Ultimately I believe that the pluralistic secular model is strong enough to win on its own terms - resorting to the top down approach is almost an admission of defeat. But it would have been a whole lot easier if we had started doing this a few decades ago rather than wandering down the multicultural alley.

Vic Lanser

Your interesting blog post certainly reaches parts many have failed to do.

However, you have what I take to be a US aversion to "state control", assuming it's the bureaucrats who instigate dress rules. It isn't, they come from elected representatives, along with, say, the prohibition of nudism etc. Politicians might well, of course, have nefarious agendas -- Valls has just advanced plans for rules to apply in unis, a "populist" move to distance himself from Hollande's evident unpopularity.
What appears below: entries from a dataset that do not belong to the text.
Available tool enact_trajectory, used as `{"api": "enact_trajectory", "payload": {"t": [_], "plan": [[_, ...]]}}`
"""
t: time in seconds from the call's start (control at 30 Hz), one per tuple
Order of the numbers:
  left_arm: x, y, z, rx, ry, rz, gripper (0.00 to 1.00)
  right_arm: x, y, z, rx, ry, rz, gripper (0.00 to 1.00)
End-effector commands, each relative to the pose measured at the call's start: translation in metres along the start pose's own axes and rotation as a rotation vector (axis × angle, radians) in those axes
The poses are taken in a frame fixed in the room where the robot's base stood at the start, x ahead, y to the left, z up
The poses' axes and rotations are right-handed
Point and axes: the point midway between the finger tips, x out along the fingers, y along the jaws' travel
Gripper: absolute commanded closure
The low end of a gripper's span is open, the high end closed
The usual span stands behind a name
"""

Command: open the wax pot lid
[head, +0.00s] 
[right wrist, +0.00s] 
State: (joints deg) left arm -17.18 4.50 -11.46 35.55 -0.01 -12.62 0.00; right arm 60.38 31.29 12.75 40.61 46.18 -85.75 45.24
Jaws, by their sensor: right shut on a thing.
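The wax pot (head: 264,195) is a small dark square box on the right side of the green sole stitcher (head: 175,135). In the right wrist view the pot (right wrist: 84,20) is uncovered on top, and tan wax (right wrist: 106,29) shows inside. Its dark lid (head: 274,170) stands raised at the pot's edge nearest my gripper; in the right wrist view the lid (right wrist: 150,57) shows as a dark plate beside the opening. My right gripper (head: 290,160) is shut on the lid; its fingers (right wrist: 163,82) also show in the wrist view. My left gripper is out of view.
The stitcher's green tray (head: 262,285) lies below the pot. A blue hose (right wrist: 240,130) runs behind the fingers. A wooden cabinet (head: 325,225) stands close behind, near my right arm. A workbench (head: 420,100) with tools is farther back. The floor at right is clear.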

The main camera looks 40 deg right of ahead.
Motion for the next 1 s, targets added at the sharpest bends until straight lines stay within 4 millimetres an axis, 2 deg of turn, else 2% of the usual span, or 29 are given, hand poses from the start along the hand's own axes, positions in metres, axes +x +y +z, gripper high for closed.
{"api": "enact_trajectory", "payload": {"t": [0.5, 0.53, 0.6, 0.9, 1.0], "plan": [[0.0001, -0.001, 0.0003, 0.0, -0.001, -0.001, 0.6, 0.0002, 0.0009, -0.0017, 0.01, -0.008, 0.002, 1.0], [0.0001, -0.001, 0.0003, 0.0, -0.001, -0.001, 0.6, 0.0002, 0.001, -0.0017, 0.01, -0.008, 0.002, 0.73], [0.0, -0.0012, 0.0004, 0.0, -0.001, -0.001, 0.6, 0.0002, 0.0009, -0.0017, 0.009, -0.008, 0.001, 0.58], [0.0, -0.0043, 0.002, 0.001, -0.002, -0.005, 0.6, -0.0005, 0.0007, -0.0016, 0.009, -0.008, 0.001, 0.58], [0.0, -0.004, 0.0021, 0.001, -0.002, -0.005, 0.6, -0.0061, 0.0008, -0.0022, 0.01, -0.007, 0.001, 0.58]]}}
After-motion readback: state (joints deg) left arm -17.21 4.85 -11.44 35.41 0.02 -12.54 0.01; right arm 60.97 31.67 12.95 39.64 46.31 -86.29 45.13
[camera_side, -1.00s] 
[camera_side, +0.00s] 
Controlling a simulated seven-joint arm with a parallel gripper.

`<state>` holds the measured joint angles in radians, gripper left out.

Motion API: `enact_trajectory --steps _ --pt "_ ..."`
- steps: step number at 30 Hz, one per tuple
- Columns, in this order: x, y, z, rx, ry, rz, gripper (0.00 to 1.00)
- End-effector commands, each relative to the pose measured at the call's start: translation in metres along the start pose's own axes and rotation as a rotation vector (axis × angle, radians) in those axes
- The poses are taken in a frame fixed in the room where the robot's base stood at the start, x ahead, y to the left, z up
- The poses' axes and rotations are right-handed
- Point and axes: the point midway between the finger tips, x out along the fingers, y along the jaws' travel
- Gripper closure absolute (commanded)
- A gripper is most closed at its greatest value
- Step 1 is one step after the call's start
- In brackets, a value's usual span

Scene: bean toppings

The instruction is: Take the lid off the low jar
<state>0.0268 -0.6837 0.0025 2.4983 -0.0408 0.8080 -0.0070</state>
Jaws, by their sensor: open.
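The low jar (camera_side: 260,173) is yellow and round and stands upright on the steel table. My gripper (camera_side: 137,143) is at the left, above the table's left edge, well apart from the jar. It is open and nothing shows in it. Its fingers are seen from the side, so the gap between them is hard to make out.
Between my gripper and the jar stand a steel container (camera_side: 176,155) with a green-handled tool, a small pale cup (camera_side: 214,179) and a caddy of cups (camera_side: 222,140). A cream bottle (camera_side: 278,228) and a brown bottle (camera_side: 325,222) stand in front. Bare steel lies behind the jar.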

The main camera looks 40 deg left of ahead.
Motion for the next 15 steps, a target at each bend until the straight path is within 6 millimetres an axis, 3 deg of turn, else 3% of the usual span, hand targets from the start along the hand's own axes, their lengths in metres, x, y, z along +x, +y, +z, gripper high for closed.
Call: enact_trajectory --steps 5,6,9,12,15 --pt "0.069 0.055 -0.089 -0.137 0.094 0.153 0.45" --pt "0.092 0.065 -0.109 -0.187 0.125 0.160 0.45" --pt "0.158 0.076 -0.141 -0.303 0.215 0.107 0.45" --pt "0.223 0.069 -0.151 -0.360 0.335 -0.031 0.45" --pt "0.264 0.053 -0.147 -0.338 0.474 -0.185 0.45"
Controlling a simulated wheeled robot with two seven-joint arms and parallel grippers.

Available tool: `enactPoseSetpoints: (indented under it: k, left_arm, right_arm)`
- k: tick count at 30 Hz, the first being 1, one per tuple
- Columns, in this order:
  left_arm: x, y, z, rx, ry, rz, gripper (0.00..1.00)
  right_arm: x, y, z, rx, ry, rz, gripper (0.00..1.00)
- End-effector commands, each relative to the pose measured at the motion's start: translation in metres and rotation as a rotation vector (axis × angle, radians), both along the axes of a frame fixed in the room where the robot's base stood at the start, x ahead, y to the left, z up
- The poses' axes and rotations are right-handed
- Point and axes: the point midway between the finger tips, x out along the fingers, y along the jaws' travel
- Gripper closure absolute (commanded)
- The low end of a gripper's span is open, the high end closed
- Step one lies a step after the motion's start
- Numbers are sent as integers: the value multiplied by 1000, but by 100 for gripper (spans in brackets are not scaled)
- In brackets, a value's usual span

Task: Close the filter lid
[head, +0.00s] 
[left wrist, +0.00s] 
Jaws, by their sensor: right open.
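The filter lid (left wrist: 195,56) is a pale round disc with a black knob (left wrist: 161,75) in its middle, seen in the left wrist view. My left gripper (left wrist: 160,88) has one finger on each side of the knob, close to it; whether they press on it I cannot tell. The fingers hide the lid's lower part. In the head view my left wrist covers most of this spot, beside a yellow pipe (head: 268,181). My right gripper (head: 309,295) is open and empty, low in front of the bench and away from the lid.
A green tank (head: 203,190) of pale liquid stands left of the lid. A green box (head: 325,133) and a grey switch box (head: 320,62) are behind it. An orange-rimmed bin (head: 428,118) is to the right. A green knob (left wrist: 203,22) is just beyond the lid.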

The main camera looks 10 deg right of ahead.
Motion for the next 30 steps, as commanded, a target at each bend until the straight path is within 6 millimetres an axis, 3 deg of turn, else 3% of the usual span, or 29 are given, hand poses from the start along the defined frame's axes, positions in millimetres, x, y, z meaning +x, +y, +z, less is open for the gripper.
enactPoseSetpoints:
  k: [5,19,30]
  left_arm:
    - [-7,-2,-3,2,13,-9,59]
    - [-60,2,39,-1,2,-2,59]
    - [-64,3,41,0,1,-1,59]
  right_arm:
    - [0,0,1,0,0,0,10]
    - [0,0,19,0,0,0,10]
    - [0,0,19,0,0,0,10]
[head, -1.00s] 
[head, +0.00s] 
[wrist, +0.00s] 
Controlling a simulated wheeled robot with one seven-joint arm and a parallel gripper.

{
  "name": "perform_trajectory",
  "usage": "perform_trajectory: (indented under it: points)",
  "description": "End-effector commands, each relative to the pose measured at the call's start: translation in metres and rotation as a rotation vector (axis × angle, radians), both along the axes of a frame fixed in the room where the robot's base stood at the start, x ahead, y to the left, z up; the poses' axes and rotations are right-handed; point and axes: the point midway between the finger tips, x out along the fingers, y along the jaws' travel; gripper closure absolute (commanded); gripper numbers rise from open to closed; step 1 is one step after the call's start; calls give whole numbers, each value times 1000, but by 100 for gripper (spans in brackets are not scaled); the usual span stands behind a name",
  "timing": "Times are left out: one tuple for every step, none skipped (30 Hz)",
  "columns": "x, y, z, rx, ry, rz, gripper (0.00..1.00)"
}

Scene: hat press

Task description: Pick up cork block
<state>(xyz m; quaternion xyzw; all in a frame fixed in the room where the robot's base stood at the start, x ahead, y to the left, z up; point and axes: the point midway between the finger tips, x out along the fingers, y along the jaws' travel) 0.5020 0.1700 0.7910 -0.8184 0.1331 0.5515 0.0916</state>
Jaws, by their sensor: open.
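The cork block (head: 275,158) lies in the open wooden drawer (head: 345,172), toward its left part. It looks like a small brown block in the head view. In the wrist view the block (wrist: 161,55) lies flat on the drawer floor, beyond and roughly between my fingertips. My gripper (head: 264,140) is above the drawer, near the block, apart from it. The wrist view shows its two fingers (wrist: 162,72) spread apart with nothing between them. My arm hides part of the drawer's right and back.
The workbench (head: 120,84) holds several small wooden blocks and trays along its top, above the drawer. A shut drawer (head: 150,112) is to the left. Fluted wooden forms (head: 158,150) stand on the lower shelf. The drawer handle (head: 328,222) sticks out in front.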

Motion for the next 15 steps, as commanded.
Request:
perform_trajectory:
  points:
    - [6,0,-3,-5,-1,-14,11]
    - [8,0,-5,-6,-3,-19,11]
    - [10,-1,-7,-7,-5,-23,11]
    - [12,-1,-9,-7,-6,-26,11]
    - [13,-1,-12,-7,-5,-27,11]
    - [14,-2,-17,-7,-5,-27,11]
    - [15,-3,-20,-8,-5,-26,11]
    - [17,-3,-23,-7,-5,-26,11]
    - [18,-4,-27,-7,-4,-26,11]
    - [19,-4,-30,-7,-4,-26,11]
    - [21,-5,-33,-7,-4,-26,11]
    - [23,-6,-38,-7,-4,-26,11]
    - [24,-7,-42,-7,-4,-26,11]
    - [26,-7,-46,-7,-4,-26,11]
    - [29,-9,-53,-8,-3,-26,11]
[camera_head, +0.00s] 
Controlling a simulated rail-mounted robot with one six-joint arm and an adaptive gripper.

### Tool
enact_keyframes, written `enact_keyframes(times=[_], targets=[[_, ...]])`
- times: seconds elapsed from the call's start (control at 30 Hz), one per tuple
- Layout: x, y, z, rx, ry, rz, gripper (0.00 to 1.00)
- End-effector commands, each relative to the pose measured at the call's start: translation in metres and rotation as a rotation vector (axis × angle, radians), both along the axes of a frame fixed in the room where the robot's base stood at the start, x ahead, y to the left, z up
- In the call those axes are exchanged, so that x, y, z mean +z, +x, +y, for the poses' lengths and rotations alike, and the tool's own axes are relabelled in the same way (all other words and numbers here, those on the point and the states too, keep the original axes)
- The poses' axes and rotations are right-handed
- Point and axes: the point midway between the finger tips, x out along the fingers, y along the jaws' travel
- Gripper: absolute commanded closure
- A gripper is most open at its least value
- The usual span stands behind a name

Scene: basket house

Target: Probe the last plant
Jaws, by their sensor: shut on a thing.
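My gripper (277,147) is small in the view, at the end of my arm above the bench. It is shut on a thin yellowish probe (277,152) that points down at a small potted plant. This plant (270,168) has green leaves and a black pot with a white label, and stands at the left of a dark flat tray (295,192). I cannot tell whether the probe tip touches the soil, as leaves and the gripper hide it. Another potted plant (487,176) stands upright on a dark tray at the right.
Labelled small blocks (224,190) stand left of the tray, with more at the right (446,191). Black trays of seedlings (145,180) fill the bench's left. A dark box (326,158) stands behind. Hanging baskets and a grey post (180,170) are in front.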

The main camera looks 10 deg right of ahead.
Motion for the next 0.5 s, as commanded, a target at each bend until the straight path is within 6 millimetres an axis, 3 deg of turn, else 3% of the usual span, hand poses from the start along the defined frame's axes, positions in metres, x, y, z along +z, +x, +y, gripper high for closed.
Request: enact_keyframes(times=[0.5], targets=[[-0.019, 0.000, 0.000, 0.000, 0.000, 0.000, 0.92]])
Multiculturalism might have reactionary origins in your cultural history, but to my knowledge it came from the cultural relativism deriving from studies in social anthropology, backed by a basic egalitarian, non-judgemental approach.

Transferred to complex advanced societies it has of course played out with more mixed results than the originators hoped! But ghettoisation is not peculiar to that approach -- it's one of France's biggest problems, owing to its longstanding racism.

France's "laïcité" is somewhat mythical. After the Ch Hebdo atrocities, it was not the bells of the Paris H de V which rang out, but those of Nôtre Dame. It's Catho-laïcité, but the increasingly secular society doesn't seem to care.

EXCEPT many young people of all backgrounds -- yes, I do mean "whites" too -- wanted no part of "Je Suis Charlie", seeing it as a coming together for warmth of a racist ruling élite with as many docile fodder as they could hoodwink. Some of this spirit persists in the Debout La Nuit movement right now.

I'll stop here; your blog was too long for me to remember it all, and at my age it's bedtime. Best wishes.